O SUBTERRÂNEO DO PAIOL VELHO – Sebastião Gomes



(Publicado no Jornal “Villa Braz”, de 11/03/1917

Pouca gente sabe que há, a uma légua desta vila, no bairro do Paiol Velho, uma galeria subterrânea de cerca de cem metros e situada a uns duzentos metros da estrada de rodagem.
Pouco distante da casa de morada do Sr. Antônio Machado de Sousa, no pasto da sua fazenda existe uma abertura de uns três metros de profundidade, no fundo do qual começa a galeria, que se dirige no sentido da declividade do terreno.

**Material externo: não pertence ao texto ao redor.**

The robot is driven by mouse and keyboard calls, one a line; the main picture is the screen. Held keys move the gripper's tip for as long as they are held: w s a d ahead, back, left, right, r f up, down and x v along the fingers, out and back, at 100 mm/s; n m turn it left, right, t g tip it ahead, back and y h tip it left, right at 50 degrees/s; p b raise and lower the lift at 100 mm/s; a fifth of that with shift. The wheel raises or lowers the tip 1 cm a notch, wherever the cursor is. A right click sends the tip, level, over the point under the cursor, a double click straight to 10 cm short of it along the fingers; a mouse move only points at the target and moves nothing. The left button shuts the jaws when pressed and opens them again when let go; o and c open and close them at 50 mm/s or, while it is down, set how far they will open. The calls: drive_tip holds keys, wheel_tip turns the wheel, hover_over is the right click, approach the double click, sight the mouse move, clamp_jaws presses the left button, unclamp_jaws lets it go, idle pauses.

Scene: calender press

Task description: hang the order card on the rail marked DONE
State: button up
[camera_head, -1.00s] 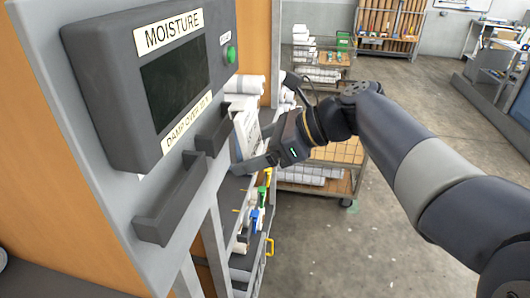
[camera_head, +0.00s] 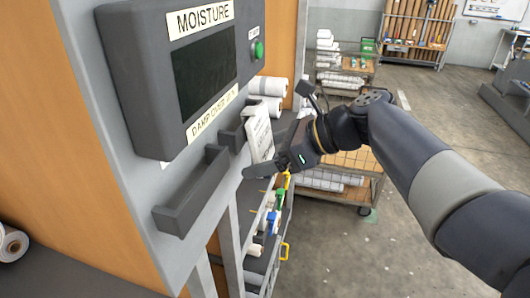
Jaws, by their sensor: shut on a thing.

Há uns vinte anos, passando por lá, tentamos penetrar na mesma, mas a grande quantidade de morcegos que lá habitavam apagava, com o movimento de ar produzido pelo seu vôo, os fósforos que a procurávamos iluminar, o que nos obrigou a desistir do intento.
Agora, dispondo de um dia de folga, resolvemos fazer nova tentativa, e, obtida a licença do proprietário da fazenda, para lá nos dirigimos, munidos dos necessários apetrechos, como fósforos, velas, bolas, etc.
Com o Sr. Machado, que se animou a acompanhar-nos, penetramos na misteriosa galeria. Mal transpusemos a entrada, um bando de morcegos fazia um ruído ensurdecedor, ora avançando para nós; a vela que levávamos dificilmente se mantinham acesa. À nossa frente seguiam alguns sapos alongando-se para o subterrâneo. Pelas paredes enormes aranhas infundiam terror. À medida que avançávamos, ia aumentando o barulho dos morcegos que pareciam opor-se à nossa entrada. Alguns deles, porém, perdendo o medo, mantinham-se suspensos ao teto, de cabeça para baixo, na sua posição natural de descanso. Assim andamos algumas dezenas de metros, até não virmos mais a luz do dia.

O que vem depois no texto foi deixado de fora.